Start of Information supplied

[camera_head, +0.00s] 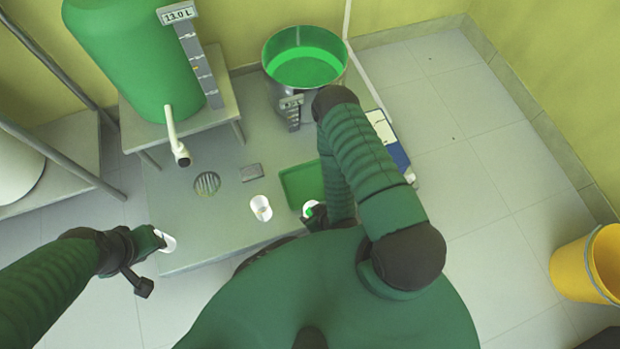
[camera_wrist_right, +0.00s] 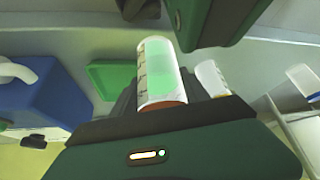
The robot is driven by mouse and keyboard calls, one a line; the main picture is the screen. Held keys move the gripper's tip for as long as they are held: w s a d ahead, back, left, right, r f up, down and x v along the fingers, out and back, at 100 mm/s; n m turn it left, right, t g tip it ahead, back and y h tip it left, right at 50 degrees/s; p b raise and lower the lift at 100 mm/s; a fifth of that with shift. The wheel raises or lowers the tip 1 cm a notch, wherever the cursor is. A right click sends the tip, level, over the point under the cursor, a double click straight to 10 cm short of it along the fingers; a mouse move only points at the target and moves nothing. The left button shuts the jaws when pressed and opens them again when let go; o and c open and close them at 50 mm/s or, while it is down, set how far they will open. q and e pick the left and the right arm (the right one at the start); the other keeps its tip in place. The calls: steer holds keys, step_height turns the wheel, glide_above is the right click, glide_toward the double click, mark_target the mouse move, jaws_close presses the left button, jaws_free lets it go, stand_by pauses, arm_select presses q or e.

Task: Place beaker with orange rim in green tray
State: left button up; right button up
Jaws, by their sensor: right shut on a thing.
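My right gripper (camera_head: 314,213) is shut on a white beaker (camera_head: 309,208) with green contents. In the right wrist view this beaker (camera_wrist_right: 160,75) shows a green band and an orange-brown rim at its near end. It is at the near right corner of the green tray (camera_head: 301,185); I cannot tell its height. The tray also shows in the right wrist view (camera_wrist_right: 108,72) and looks empty. My left gripper (camera_head: 150,243) is at a white beaker (camera_head: 166,241) on the left; whether its fingers are closed on it is unclear.
Another white beaker (camera_head: 261,208) stands on the grey platform (camera_head: 215,225), left of the tray. A steel vessel with green liquid (camera_head: 305,68) stands behind the tray. A blue container (camera_head: 392,145) is right of it. A yellow bucket (camera_head: 588,265) stands on the floor at right.

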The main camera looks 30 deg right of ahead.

End of Information supplied

• _Aim_
Write out the whole listing exactly, and drop the pictures.

• _Output_
[camera_head, +0.00s] 
[camera_wrist_right, +0.00s] 
The robot is driven by mouse and keyboard calls, one a line; the main picture is the screen. Held keys move the gripper's tip for as long as they are held: w s a d ahead, back, left, right, r f up, down and x v along the fingers, out and back, at 100 mm/s; n m turn it left, right, t g tip it ahead, back and y h tip it left, right at 50 degrees/s; p b raise and lower the lift at 100 mm/s; a fifth of that with shift. The wheel raises or lowers the tip 1 cm a notch, wherever the cursor is. A right click sends the tip, level, over the point under the cursor, a double click straight to 10 cm short of it along the fingers; a mouse move only points at the target and moves nothing. The left button shuts the jaws when pressed and opens them again when let go; o and c open and close them at 50 mm/s or, while it is down, set how far they will open. q and e pick the left and the right arm (the right one at the start); the other keeps its tip in place. The calls: steer holds keys, step_height turns the wheel, glide_above is the right click, glide_toward the double click, mark_target the mouse move, jaws_close presses the left button, jaws_free lets it go, stand_by pauses, arm_select presses q or e.

Task: Place beaker with orange rim in green tray
State: left button up; right button up
Jaws, by their sensor: right shut on a thing.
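My right gripper (camera_head: 314,213) is shut on a white beaker (camera_head: 309,208) with green contents. In the right wrist view this beaker (camera_wrist_right: 160,75) shows a green band and an orange-brown rim at its near end. It is at the near right corner of the green tray (camera_head: 301,185); I cannot tell its height. The tray also shows in the right wrist view (camera_wrist_right: 108,72) and looks empty. My left gripper (camera_head: 150,243) is at a white beaker (camera_head: 166,241) on the left; whether its fingers are closed on it is unclear.
Another white beaker (camera_head: 261,208) stands on the grey platform (camera_head: 215,225), left of the tray. A steel vessel with green liquid (camera_head: 305,68) stands behind the tray. A blue container (camera_head: 392,145) is right of it. A yellow bucket (camera_head: 588,265) stands on the floor at right.

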The main camera looks 30 deg right of ahead.

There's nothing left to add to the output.